--- START OF Recorded information ---

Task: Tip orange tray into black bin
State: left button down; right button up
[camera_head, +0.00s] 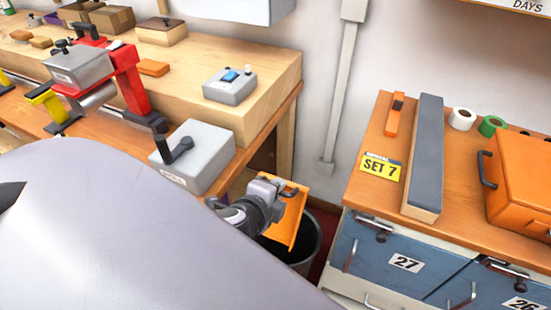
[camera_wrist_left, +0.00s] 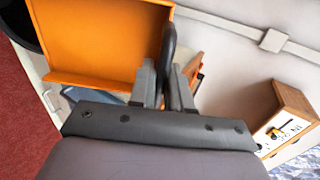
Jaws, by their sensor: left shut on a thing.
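The orange tray (camera_head: 286,224) hangs from my left gripper (camera_head: 277,188) over the black bin (camera_head: 308,262), steeply tilted in the head view. In the left wrist view, the gripper's fingers (camera_wrist_left: 167,82) are shut on the tray's dark handle (camera_wrist_left: 169,45). The tray (camera_wrist_left: 95,40) shows its bare orange inside and a low rim there; I see no contents in the visible part. A dark round edge at the upper left of that view looks like the bin (camera_wrist_left: 18,28). The tray hides part of the bin's mouth, and the bin's inside is mostly dark. My right gripper is out of view.
A wooden bench (camera_head: 262,105) with a grey cranked box (camera_head: 203,153) stands left of the bin. A drawer cabinet (camera_head: 400,262) stands close on the right, with an orange case (camera_head: 522,175) and a long grey-topped block (camera_head: 426,150) on top. My grey arm fills the lower left.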

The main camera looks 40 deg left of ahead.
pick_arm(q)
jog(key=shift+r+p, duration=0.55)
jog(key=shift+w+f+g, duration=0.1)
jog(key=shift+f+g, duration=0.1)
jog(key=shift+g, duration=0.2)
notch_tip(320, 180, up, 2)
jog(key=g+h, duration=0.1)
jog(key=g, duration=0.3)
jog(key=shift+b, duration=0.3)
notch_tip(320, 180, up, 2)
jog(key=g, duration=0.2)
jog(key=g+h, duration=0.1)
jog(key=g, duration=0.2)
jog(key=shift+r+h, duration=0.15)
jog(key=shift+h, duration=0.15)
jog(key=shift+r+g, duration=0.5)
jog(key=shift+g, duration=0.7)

--- END OF Recorded information ---

_Task requirements_
Leave out every line before the one containing "Jaws, by their sensor: left shut on a thing."; set down that line and all remaining lines of the material exactly.

_Complete answer_
Jaws, by their sensor: left shut on a thing.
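The orange tray (camera_head: 286,224) hangs from my left gripper (camera_head: 277,188) over the black bin (camera_head: 308,262), steeply tilted in the head view. In the left wrist view, the gripper's fingers (camera_wrist_left: 167,82) are shut on the tray's dark handle (camera_wrist_left: 169,45). The tray (camera_wrist_left: 95,40) shows its bare orange inside and a low rim there; I see no contents in the visible part. A dark round edge at the upper left of that view looks like the bin (camera_wrist_left: 18,28). The tray hides part of the bin's mouth, and the bin's inside is mostly dark. My right gripper is out of view.
A wooden bench (camera_head: 262,105) with a grey cranked box (camera_head: 203,153) stands left of the bin. A drawer cabinet (camera_head: 400,262) stands close on the right, with an orange case (camera_head: 522,175) and a long grey-topped block (camera_head: 426,150) on top. My grey arm fills the lower left.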

The main camera looks 40 deg left of ahead.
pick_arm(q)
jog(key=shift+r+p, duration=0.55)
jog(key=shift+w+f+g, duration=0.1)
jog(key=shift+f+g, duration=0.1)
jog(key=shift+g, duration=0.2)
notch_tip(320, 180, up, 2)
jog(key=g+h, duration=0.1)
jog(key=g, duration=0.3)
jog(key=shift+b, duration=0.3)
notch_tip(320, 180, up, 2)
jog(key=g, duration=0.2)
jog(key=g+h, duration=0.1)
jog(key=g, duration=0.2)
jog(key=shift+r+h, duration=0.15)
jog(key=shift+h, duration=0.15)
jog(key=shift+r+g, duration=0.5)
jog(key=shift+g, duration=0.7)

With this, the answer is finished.